Edited to add: After a discussion with the hubster, I have also decided to give up bacon. Bacon has been my one exception to eating clean - the only bacon I have yet found here in Belgium is full of nasties, but I always figured that it wouldn't make that big of a difference since 100% of the rest of my food was squeaky clean. Hmm... after a fruit-free breakfast, I was still gassy... was it the bacon? We'll see...

So, my goals for week two are:

Eat smaller portions of fruit.
Eat a larger variety of veggies.
Edited to add: No more bacon {unless I find a clean one}.

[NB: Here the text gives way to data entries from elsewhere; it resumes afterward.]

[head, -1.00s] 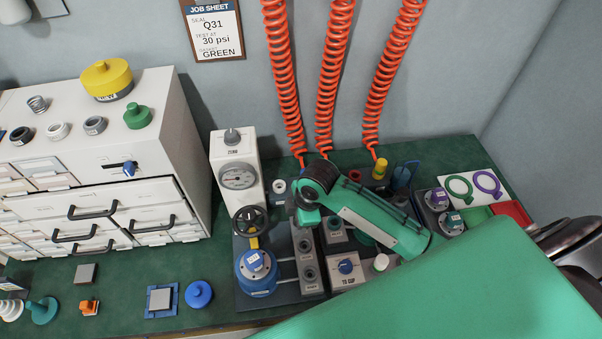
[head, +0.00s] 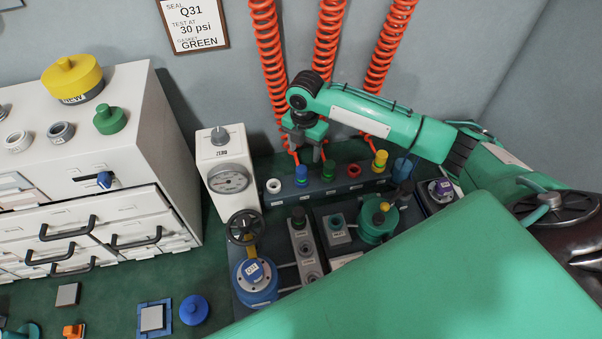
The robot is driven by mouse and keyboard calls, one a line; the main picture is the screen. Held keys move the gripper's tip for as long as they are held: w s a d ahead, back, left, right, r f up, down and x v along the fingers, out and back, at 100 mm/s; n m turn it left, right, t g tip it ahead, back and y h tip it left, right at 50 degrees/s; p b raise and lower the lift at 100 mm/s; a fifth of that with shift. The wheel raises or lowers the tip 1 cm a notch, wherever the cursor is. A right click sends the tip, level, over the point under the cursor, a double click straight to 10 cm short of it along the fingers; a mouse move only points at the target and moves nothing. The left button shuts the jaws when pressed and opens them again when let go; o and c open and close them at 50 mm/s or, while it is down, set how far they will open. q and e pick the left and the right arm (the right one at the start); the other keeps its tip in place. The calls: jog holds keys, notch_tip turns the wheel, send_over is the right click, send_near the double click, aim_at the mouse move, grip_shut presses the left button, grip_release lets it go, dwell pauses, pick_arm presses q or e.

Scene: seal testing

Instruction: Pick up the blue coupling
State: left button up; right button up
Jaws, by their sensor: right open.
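The blue coupling (head: 301,176) stands upright in a dark rail (head: 310,199) at the back of the bench, between a white ring (head: 274,186) and a green coupling (head: 328,172). My right gripper (head: 305,152) is open and points down just above and behind the blue coupling in the picture. Its fingers appear apart from the coupling, though depth is hard to judge. Nothing shows between the fingers. My left gripper is not in view.
A red fitting (head: 353,170) and yellow coupling (head: 380,160) stand further right on the rail. Orange coiled hoses (head: 327,45) hang close behind the gripper. A white gauge box (head: 228,175) and handwheel (head: 245,227) stand left. My green arm hides the bench's front right.

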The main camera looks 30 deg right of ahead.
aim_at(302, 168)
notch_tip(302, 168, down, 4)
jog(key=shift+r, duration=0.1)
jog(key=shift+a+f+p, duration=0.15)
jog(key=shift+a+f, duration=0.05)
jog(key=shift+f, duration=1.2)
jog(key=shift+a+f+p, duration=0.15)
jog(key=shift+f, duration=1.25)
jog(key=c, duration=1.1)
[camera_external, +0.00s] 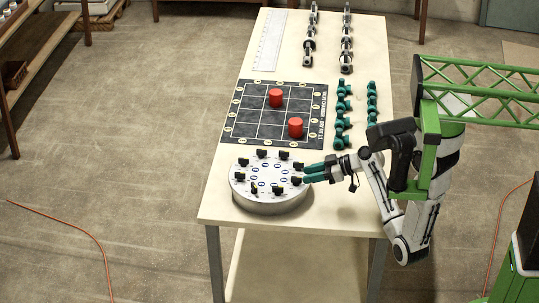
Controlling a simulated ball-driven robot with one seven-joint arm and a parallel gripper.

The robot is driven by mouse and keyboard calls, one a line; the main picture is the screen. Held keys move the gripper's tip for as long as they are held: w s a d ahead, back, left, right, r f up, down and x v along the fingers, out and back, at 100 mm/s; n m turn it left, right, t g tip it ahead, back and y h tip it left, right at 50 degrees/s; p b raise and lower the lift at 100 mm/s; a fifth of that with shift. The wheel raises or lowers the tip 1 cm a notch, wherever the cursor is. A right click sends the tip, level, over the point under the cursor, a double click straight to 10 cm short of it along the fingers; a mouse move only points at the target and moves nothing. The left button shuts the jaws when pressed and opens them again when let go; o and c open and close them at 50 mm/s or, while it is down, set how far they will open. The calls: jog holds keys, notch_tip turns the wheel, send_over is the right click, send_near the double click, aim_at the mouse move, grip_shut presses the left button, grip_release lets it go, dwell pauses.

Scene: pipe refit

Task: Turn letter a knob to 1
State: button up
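A round silver knob panel (268,205) sits near the front left of the table. Several black knobs stand in a ring on its top, among them one at the back (284,155) and one at the front (277,190). The letters and numbers on it are too small to read, so I cannot tell which knob is letter a. My gripper (306,175) reaches in from the right with teal fingers. Its fingertips are at the right edge of the panel, by a black knob (296,180). I cannot tell whether they touch it or how far they are apart.
A dark gridded board (250,118) with two red cylinders (276,97) (296,127) lies behind the panel. Two rows of teal fittings (343,105) and two of metal fittings (346,45) stand farther back. A white ruler-like plate (270,40) lies at the back left.

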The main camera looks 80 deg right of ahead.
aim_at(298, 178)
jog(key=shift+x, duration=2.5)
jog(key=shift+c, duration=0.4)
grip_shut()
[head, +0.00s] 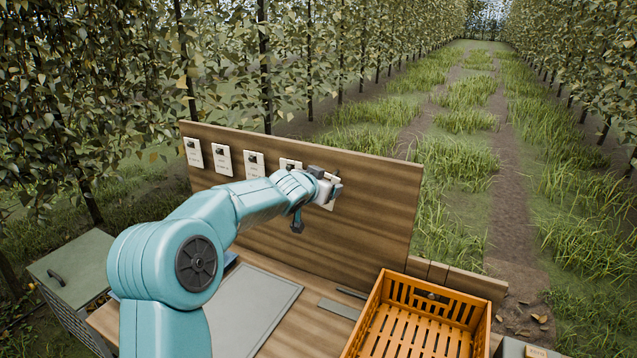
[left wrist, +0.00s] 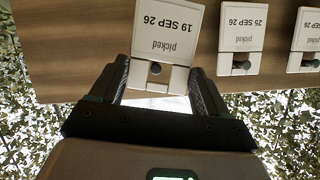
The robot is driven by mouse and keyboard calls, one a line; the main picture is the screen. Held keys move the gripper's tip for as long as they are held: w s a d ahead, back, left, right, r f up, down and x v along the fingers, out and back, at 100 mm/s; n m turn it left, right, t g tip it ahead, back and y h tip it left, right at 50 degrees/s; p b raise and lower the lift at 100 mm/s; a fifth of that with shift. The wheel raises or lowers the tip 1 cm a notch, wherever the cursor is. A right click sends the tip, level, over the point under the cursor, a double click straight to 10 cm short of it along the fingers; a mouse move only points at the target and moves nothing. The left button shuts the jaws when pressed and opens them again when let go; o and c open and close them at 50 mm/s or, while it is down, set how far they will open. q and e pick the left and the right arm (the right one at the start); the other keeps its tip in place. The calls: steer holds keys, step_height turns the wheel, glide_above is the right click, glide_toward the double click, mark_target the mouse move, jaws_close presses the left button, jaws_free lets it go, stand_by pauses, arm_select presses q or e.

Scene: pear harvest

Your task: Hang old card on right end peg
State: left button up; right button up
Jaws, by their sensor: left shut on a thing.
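The old card (left wrist: 168,25), printed "picked 19 SEP 26", shows upside down in the left wrist view, slightly tilted. My left gripper (left wrist: 158,80) is shut on its holed end. A dark round spot shows in the card's hole; I cannot tell whether the peg passes through it. In the head view my left gripper (head: 328,185) is at the upright wooden board (head: 375,200), right of the row of cards. It hides most of the held card (head: 330,205) and any peg behind it. My right gripper is not in view.
Several white cards hang left of my gripper, including one (head: 222,159); a "25 SEP 26" card (left wrist: 243,25) hangs on a dark peg beside the held card. An orange crate (head: 368,328) stands at the bench's right. A grey mat (head: 250,305) lies below the board.

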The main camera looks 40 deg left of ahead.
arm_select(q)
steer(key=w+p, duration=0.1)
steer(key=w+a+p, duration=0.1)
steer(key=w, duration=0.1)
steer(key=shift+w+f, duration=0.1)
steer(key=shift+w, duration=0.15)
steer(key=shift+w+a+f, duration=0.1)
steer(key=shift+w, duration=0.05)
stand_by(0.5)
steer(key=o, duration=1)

Is anyone else doing a Whole30, AIP or not? How are things going so far? Remember, you can follow along with my AIP Whole30 meals by watching the hashtag #Whole30andThriving. Be sure to tag your own Whole30 compliant meals with that tag as well so I can find them!

Saturday, July 26, 2014

Don't throw out the tops! {Strawberry Tea}

The hubster and I both love strawberries. I prefer to eat mine plain and he likes them dipped in a bit of sugar or whipped cream, but we both agree they are super tasty. They are actually one of the few fruits we both really enjoy eating.

Because of this, when we stumbled upon a good deal, we take advantage of it. We recently bought just over a pound of strawberries for 2€ - score! We didn't feel like eating a pound of strawberries in one day though, so I did what I usually do: I washed them, cut off the tops and any bruised parts, and put them out to dry. I always let my strawberries dry completely before storing them uncovered in the fridge. They usually stay nice for about four or five days - leaving us plenty of time to devour them!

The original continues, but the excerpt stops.